#### WHAT THE TASK REQUIRES
Copy all of the material word for word, except for the pictures.

#### DATA SHOWN
>> BEGIN
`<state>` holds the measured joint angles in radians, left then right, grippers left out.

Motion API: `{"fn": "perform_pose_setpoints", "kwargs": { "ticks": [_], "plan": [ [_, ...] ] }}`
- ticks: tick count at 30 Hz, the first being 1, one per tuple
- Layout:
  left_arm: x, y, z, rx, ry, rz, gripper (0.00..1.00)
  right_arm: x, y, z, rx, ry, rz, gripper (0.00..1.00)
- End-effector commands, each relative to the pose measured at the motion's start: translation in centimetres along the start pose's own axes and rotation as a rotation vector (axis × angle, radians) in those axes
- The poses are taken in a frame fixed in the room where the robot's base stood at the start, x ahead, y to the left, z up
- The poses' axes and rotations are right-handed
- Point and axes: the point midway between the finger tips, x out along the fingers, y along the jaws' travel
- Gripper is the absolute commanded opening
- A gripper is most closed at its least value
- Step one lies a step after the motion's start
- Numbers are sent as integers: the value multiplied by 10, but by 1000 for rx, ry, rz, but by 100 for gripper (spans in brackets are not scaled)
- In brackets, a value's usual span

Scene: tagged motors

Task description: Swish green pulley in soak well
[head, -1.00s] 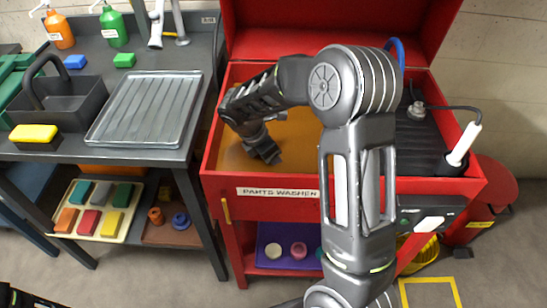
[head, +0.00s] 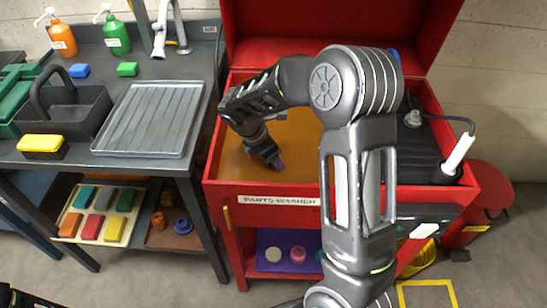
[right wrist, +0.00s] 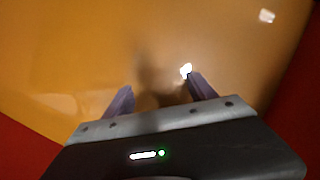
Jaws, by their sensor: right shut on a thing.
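My right gripper (head: 275,162) reaches down into the soak well (head: 300,168), a pool of amber liquid in the left part of the red parts washer (head: 225,188). In the right wrist view, its two purple fingers (right wrist: 160,94) are spread, with a dark, blurred shape (right wrist: 158,80) between them in the liquid. The gripper is shut on this thing, which I take to be the green pulley; its colour and outline do not show clearly.
Right of the well is a dark ribbed drain area (head: 410,150) with a white brush (head: 458,154). A grey ribbed tray (head: 150,118) sits on the bench at left. An orange pulley (head: 158,222) and a blue one (head: 182,226) lie on its lower shelf. The red lid stands open behind.

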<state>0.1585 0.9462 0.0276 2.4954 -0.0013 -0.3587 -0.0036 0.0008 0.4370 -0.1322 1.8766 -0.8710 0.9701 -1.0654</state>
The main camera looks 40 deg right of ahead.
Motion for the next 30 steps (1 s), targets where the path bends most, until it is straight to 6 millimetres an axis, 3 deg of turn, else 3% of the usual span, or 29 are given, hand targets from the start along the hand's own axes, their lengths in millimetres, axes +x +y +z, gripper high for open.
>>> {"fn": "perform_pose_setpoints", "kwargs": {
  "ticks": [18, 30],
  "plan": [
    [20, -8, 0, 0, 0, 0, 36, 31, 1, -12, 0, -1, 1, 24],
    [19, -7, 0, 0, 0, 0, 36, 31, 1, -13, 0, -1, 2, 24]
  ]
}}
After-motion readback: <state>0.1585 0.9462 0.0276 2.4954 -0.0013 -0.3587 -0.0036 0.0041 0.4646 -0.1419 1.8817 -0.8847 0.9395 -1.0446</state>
>> END
#### THE REPLY
`<state>` holds the measured joint angles in radians, left then right, grippers left out.

Motion API: `{"fn": "perform_pose_setpoints", "kwargs": { "ticks": [_], "plan": [ [_, ...] ] }}`
- ticks: tick count at 30 Hz, the first being 1, one per tuple
- Layout:
  left_arm: x, y, z, rx, ry, rz, gripper (0.00..1.00)
  right_arm: x, y, z, rx, ry, rz, gripper (0.00..1.00)
- End-effector commands, each relative to the pose measured at the motion's start: translation in centimetres along the start pose's own axes and rotation as a rotation vector (axis × angle, radians) in those axes
- The poses are taken in a frame fixed in the room where the robot's base stood at the start, x ahead, y to the left, z up
- The poses' axes and rotations are right-handed
- Point and axes: the point midway between the finger tips, x out along the fingers, y along the jaws' travel
- Gripper is the absolute commanded opening
- A gripper is most closed at its least value
- Step one lies a step after the motion's start
- Numbers are sent as integers: the value multiplied by 10, but by 1000 for rx, ry, rz, but by 100 for gripper (spans in brackets are not scaled)
- In brackets, a value's usual span

Scene: tagged motors

Task description: Swish green pulley in soak well
[head, -1.00s] 
[head, +0.00s] 
[right wrist, +0.00s] 
Jaws, by their sensor: right shut on a thing.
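My right gripper (head: 275,162) reaches down into the soak well (head: 300,168), a pool of amber liquid in the left part of the red parts washer (head: 225,188). In the right wrist view, its two purple fingers (right wrist: 160,94) are spread, with a dark, blurred shape (right wrist: 158,80) between them in the liquid. The gripper is shut on this thing, which I take to be the green pulley; its colour and outline do not show clearly.
Right of the well is a dark ribbed drain area (head: 410,150) with a white brush (head: 458,154). A grey ribbed tray (head: 150,118) sits on the bench at left. An orange pulley (head: 158,222) and a blue one (head: 182,226) lie on its lower shelf. The red lid stands open behind.

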<state>0.1585 0.9462 0.0276 2.4954 -0.0013 -0.3587 -0.0036 0.0008 0.4370 -0.1322 1.8766 -0.8710 0.9701 -1.0654</state>
The main camera looks 40 deg right of ahead.
Motion for the next 30 steps (1 s), targets where the path bends most, until it is straight to 6 millimetres an axis, 3 deg of turn, else 3% of the usual span, or 29 are given, hand targets from the start along the hand's own axes, their lengths in millimetres, axes +x +y +z, gripper high for open.
>>> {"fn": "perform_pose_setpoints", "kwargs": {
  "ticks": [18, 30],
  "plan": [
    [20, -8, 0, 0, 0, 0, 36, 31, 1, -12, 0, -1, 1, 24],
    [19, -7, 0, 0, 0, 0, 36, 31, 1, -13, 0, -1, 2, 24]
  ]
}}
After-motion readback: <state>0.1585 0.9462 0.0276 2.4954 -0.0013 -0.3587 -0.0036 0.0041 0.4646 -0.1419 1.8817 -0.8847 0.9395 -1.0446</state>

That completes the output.